Updated: January 21, 2005
Applies To: Windows Server 2003, Windows Server 2003 R2, Windows Server 2003 with SP1, Windows Server 2003 with SP2
Resultant Set of Policy (RSoP) is an addition to Group Policy that makes policy implementation and troubleshooting easier. RSoP is a query engine that polls existing policies and planned policies, and then reports the results of those queries. It polls existing policies based on site, domain, domain controller, and organizational unit. RSoP gathers this information from the Common Information Management Object Model (CIMOM) database (otherwise known as CIM-compliant object repository) through Windows Management Instrumentation (WMI).
RSoP provides details about all policy settings that are configured by an Administrator, including Administrative Templates, Folder Redirection, Internet Explorer Maintenance, Security Settings, Scripts, and Group Policy Software Installation.
When policies are applied on multiple levels (for example, site, domain, domain controller, and organizational unit), the results can conflict. RSoP can help you determine a set of applied policies and their precedence (the order in which policies are applied).
RSoP consists of two modes: planning mode and logging mode. With planning mode, you can simulate the effect of policy settings that you want to apply to a computer and user. Logging mode reports the existing policy settings for a computer and user that is currently logged on.
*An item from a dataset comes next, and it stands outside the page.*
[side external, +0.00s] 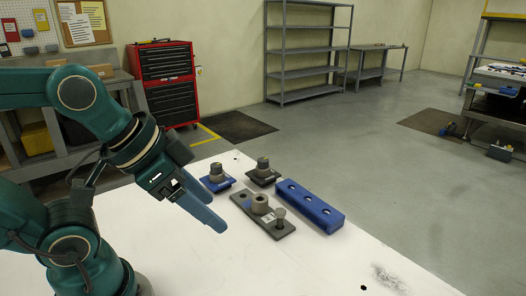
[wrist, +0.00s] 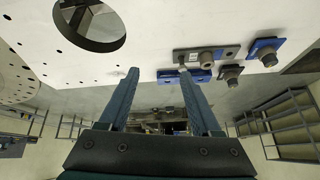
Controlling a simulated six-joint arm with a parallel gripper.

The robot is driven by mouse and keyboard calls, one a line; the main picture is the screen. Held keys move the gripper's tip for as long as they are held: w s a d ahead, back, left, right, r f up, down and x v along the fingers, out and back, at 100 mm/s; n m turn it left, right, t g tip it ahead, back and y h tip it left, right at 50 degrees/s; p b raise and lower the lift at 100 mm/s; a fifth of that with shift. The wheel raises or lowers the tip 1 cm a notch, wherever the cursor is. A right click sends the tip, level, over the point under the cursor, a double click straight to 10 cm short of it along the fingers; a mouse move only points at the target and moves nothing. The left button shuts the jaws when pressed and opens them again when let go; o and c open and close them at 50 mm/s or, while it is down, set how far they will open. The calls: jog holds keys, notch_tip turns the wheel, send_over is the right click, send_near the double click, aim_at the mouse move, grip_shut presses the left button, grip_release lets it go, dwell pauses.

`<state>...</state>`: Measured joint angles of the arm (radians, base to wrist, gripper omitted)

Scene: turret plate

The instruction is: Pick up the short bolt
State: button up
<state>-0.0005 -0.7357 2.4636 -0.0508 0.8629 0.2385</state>
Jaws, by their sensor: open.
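My gripper (side external: 216,215) is open and empty above the white table, left of the parts. In the wrist view its fingertips (wrist: 159,71) stand wide apart. A grey plate (side external: 247,203) lies on the table with a round hub (side external: 260,203) at its middle. An upright bolt (side external: 280,214) with a wide head stands at the plate's near right end; it looks like the short bolt. In the wrist view the bolt (wrist: 182,61) shows just beyond the right fingertip. The gripper is apart from it. Its lower part is hidden.
A blue block (side external: 310,207) with several holes lies right of the plate. A blue-based part (side external: 216,182) and a dark-based part (side external: 263,178) stand behind it, both with grey cylinders. The white table (side external: 300,268) is clear in front. The wrist view shows a large round hole (wrist: 92,22).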

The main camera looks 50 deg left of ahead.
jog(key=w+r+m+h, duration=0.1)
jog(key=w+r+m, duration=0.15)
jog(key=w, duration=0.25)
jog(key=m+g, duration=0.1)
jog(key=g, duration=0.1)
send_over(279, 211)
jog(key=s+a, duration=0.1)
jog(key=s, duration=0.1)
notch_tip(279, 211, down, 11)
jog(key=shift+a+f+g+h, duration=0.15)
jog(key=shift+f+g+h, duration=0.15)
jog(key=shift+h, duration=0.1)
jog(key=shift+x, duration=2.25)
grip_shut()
The Resultant Set of Policy Wizard helps you create an RSoP query. You can open the wizard from Microsoft Management Console (MMC), Active Directory Users and Computers, or Active Directory Sites and Services. You must run the wizard at least once to create an RSoP query. When complete, the wizard displays the query results in the RSoP snap-in in MMC. From here, you can save, change, and refresh your queries. You can create many RSoP queries by adding multiple Resultant Set of Policy snap-ins to MMC, one RSoP snap-in per query.
RSoP and the CIMOM database
RSoP uses the CIMOM database through WMI. When a computer logs on to a network, information such as the computer hardware, Group Policy Software Installation settings, Internet Explorer Maintenance settings, Scripts, Folder Redirection settings, and Security Settings, is written to the CIMOM database. When you start RSoP in logging mode, RSoP reports policy settings that have been applied from information provided in the CIMOM database.
RSoP, Active Directory, and policy precedence
Unlike the CIMOM database, Active Directory® directory services stores objects regardless of the state of a computer or user. Group Policy uses Group Policy objects (GPOs) in Active Directory to store policy settings. With Group Policy, administrators can:
Deploy registry keys (Administrative Templates)
Deploy software (Group Policy Software Installation)
Deploy security: Safer, IPSec (Security Settings)
Deploy scripts: logon, logoff, startup, shutdown (Scripts)
Configure the browser (Internet Explorer Maintenance)
After you define a policy setting for an object, it is applied the next time that object logs on. When an object logs on to a network, the policy settings are applied in the following order:
Domain controller policy (if the domain controller is left in the domain controller container)
Organizational unit policy
When a Group Policy object overwrites the settings of a different GPO that was applied previously, the new GPO has precedence over the GPO that it has overwritten. When a Group Policy object has a no overwrite attribute, it has precedence over all of the policies that are applied subsequently. RSoP can simulate and test the application of policy settings and precedence to Group Policy objects in Active Directory.
RSoP and Group Policy Software Installation
A significant part of Group Policy are the software settings extensions, which monitor Group Policy Software Installation. In an RSoP report, RSoP displays which applications are available for any given user or computer, as well as any software setting changes that are advertised or applied. By identifying all of the software that is available for a given user, as well as updates and configuration changes, RSoP makes deployment scenario planning and implementation easier.
RSoP and security issues
RSoP provides the following features that you can use to determine which comprehensive security policy meets your needs:
Provides security templates for creating and assigning security settings for one or more computers. A security template is a file representation of a security setting configuration. It can be applied to a local computer or it can be imported to a Group Policy object in Active Directory. When you import a security template to a Group Policy object, Group Policy processes the security template and makes the corresponding changes to the members of that Group Policy object, which can be users or computers. RSoP verifies those changes. By polling the system and displaying the resultant policy, RSoP indicates a misapplied or overwritten policy setting and the policy setting's precedence, which enables you to fix a security breach.
RSoP reports the scope of a Group Policy object according to security group membership. RSoP does this through Group Policy filtering.
Processes and displays the resulting policy for any computer or user. Through individual security settings, Administrators can define a security policy in Active Directory that contains specific security settings for nearly all security areas. Security settings in a local Group Policy object can also establish a security policy on a local computer. When there are conflicts, security settings that are defined in Active Directory always override any security settings that are defined locally.